Le début de la fin
Le sixième d’une série sur la révolution spirituelle derrière la chute du communisme, il y a trente ans :
L’évènement le plus grand et le plus inattendu du 20ème siècle fut peut-être la chute non violente de l’Empire soviétique. Comment est-ce arrivé ?
Mikhaïl Gorbatchev, le huitième et dernier dirigeant de cet empire, admettait volontiers que cela aurait été impossible sans le Pape Jean-Paul II.
Le général Jaruzelski, le dernier dirigeant communiste de Pologne, a estimé que la visite du Pape à Varsovie, en 1979, était le détonateur qui propagea une révolution depuis la Pologne jusqu’au cœur de l’empire à Moscou.
Pour Vaclav Havel, le pèlerinage du Pape en Pologne,en 1979, était ‘un miracle’, plus important que tout ce que les autres dirigeants mondiaux avaient fait.
Lorsque Karol Wojtyla devint le Pape Jean-Paul II, le 16 octobre 1978, les dirigeants communistes de Pologne avaient des raisons de craindre. Ils le connaissaient bien. Vingt ans auparavant, ils avaient soutenu sa nomination en tant qu’Archevêque auxiliaire de Cracovie. Ils savaient qu’il était intelligent, avenant, ouvert d’esprit, ouvert au compromis, et pas encore politique ni radical. Ils pensaient qu’il manquait de qualités d’organisation et de leadership et qu’il serait facilement influencé. Pour ces mêmes raisons, Wojtyla ne se classait que septième sur la liste des candidats au poste de primat polonais Wyszynski.

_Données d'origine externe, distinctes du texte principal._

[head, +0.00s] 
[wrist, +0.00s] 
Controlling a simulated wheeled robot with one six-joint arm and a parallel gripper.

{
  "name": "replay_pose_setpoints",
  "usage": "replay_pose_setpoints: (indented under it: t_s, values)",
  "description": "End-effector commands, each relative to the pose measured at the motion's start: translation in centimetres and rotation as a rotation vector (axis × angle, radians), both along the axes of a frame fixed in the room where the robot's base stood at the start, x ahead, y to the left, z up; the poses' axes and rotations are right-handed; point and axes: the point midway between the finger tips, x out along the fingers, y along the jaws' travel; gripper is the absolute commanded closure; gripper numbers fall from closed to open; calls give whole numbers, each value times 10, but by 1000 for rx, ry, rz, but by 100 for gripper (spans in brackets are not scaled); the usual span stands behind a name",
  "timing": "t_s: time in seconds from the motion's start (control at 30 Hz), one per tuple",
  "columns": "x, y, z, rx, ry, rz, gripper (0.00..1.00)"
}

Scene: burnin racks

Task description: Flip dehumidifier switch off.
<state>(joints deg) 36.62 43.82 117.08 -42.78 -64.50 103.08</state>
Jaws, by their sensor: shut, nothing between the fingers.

Bien plus tard, le général Jaruzelski a admis à quel point ses collègues communistes avaient sous-estimé Wojtyla en jugeant les évêques devant lui sur la liste des candidats comme n’étant pas ‘amis de l’Etat’. Ils ont poussé en faveur de Karol Wojtyla. « Le Saint-Esprit œuvre de façon mystérieuse » a-t-il une fois plaisanté.
Renouveau
Au début, Wojtyla avait peur de la politique, disent des amis proches. Dans les années 1970, cependant, il a commencé à comprendre que tout était politique dans un Etat totalitaire. Sa carrière se développa dans le climat spirituel façonné de manière significative par le Cardinal Wyszynski qui, emprisonné en 1953 par les communistes, avait passé ses années en prison à écrire des livres et à planifier une stratégie nationale de renouveau pastoral. Après sa réintégration en 1956, Wyszynski avait lancé la ‘Grande Neuvaine’, une initiative de renouveau spirituel de neuf ans qui allait culminer en 1966, avec la célébration du millénaire du christianisme polonais. Chaque année, un thème (la foi, les Dix Commandements, la vie de famille, la vie morale, la justice sociale,…) devint un objectif d’enseignement dans toute la nation. Au cours de l’année du millénaire, le cardinal avait attiré des centaines de milliers de personnes à travers le pays, faisant preuve d’une dévotion sans précédent pour l’Eglise et d’un sens renouvelé de la nation, ancré dans le christianisme.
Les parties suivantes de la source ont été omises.